# start of Extracted data

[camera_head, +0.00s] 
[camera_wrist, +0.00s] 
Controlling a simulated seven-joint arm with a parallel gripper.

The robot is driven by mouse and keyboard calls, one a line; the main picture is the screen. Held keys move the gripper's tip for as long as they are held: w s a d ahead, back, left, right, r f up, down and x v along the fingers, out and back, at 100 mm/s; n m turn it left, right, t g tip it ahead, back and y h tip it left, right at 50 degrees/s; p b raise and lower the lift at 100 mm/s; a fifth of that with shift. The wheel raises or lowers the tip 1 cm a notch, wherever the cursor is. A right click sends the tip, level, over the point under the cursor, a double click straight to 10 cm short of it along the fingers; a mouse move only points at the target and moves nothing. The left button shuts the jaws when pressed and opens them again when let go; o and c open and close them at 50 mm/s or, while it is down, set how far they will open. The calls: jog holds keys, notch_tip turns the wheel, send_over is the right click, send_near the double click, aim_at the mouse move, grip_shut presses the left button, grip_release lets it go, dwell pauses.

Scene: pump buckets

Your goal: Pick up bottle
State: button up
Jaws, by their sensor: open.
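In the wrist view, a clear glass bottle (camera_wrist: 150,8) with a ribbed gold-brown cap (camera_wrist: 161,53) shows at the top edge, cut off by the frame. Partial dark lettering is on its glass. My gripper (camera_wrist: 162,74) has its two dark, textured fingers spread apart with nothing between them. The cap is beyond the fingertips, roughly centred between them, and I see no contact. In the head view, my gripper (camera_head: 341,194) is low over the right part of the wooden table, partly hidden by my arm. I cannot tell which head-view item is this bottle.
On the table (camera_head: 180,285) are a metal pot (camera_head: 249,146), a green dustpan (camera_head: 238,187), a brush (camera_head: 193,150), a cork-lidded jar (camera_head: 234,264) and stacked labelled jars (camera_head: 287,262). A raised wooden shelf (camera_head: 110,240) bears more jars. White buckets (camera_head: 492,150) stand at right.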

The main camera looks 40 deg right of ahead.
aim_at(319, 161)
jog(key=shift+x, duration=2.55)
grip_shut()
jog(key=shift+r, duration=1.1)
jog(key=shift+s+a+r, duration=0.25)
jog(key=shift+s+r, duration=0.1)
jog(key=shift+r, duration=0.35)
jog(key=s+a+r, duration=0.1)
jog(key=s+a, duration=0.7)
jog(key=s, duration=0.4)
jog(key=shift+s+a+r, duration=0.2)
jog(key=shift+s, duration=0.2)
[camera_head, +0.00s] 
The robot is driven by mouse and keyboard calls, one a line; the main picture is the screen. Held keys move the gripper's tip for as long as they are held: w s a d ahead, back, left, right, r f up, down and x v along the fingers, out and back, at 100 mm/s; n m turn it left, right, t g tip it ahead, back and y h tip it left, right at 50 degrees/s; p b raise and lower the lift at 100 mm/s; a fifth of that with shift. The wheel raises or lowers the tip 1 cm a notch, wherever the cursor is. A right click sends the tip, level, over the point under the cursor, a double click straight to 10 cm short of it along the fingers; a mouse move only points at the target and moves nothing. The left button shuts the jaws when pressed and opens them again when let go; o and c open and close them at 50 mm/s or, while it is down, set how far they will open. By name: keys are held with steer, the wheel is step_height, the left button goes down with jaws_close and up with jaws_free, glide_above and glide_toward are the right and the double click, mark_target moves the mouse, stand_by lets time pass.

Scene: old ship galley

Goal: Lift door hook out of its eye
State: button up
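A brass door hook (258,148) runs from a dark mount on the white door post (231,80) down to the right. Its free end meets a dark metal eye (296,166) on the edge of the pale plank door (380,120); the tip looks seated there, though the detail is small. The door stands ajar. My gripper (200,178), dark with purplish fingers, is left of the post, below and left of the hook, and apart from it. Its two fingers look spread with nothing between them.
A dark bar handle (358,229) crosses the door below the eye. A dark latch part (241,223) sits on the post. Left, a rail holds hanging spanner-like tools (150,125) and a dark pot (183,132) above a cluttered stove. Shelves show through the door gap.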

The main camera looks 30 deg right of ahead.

# end of Extracted data

*Prompt:* Copy every single line of the material above that holds "Scene".

*Final answer:*
Scene: pump buckets
Scene: old ship galley

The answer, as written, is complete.